Ha! Now it's about three weeks later (June 27 at 4:45 A.M).

I DID post here name here, but now I'm taking it down. Why? Still can't give you a clear reason.

But it don't matter, do it? Nobody's reading this goofy thing. Call it bonus points if you've REALLY been here since the beginning. If you haven't, then I'm glad your life is interesting enough to not spend it reading the blogs of unknown and unaccomplished people.

I feel like popcorn!

3 Comments:

  • At September 11, 2004 at 1:03 AM, Anonymous Anonymous said…

    Dan wrote: But it don't matter, do it? Nobody's reading this goofy thing. Call it bonus points if you've REALLY been here since the beginning. If you haven't, then I'm glad your life is interesting enough to not spend it reading the blogs of unknown and unaccomplished people.


    Reading a blog and finding out some soul find it glad that my life is uninteresting to be reading his blog. But he is keen enough to admit his being unknown and unaccomplished but yet his life is interesting enough for him to write about.

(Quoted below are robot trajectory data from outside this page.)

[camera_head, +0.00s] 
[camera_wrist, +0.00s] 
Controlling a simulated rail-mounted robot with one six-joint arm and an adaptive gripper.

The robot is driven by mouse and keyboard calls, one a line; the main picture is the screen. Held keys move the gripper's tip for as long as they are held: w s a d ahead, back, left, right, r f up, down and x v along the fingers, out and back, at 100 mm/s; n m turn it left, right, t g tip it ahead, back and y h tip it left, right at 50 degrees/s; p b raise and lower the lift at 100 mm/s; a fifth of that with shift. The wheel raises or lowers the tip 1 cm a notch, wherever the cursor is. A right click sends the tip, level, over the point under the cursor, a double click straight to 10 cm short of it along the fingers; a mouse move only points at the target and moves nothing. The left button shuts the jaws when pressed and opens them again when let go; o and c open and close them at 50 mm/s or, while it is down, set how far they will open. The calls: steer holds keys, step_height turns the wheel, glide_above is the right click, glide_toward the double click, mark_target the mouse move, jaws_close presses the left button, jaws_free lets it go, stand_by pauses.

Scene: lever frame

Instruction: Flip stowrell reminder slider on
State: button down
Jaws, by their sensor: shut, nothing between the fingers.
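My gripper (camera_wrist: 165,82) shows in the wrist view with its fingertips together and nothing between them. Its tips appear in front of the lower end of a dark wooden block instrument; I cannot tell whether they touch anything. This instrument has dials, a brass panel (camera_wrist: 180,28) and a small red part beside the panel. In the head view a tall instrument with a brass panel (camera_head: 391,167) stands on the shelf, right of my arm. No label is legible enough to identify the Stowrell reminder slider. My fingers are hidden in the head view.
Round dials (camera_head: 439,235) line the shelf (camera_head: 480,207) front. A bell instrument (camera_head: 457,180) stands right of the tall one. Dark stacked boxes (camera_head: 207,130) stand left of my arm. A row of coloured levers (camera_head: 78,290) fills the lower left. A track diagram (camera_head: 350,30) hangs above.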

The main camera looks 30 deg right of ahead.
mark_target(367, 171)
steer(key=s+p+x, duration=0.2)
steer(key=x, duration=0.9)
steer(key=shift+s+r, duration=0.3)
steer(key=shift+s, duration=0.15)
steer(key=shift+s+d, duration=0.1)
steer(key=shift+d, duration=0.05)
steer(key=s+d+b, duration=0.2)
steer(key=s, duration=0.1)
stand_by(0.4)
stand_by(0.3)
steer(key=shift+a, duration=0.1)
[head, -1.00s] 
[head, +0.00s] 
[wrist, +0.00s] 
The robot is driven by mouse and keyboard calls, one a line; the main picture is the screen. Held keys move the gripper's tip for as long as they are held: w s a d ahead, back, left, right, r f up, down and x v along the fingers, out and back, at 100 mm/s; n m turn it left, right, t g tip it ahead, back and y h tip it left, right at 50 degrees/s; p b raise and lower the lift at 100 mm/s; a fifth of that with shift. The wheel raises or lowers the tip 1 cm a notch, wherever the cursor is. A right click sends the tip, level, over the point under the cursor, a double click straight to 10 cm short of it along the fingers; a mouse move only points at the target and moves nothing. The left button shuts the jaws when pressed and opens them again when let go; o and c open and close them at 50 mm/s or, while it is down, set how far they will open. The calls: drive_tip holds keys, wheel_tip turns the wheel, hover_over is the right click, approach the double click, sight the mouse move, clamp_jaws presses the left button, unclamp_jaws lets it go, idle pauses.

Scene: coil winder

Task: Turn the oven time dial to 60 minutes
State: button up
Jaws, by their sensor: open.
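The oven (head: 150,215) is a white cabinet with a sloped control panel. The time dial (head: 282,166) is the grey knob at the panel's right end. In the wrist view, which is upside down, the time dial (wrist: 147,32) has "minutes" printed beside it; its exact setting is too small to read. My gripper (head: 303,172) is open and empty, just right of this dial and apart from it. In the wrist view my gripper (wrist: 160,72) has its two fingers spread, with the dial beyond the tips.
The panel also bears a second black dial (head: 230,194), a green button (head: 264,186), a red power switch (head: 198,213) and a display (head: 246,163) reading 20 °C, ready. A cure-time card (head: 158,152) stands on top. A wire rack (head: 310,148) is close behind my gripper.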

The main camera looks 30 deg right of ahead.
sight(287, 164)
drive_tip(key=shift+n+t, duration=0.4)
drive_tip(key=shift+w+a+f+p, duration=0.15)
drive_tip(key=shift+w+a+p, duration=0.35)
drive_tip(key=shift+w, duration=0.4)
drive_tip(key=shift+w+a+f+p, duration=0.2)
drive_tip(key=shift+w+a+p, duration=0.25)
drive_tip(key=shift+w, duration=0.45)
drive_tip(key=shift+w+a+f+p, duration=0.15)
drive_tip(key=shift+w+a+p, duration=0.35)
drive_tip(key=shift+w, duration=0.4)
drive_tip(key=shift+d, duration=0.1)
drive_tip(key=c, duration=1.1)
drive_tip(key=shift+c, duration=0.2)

This is like slandering any potential reader to achieve what you call "witty end line" or "a good hook to end your post with."

     
  • At September 11, 2004 at 4:02 PM, Blogger Dan said…

    Anonymous wrote: Reading a blog and finding out some soul find it glad that my life is uninteresting to be reading his blog.

    Wow. You're right. I must have been in a dejected and sarcastic mood when I wrote that. At the time of the original post, I'd only made about four posts on my blog, and not many members of the blog-reading public want to read a blog whose author hasn't shown any staying power. Basically, it was a self-deprecating joke I spun the wrong way.

    I apologize for it, and thank you for reading.

     
  • At November 22, 2004 at 2:32 PM, Blogger tequila mockingbird said…

    i did eventually write back...right?

    geez...i suck.

    also, i'll give you one piece of blog-advice [unsolicited]: write it just because you want to, write it like no one is ever going to read it, and that's just fine with you. don't look at your stats. check your comments once a day, max. the readers will find you.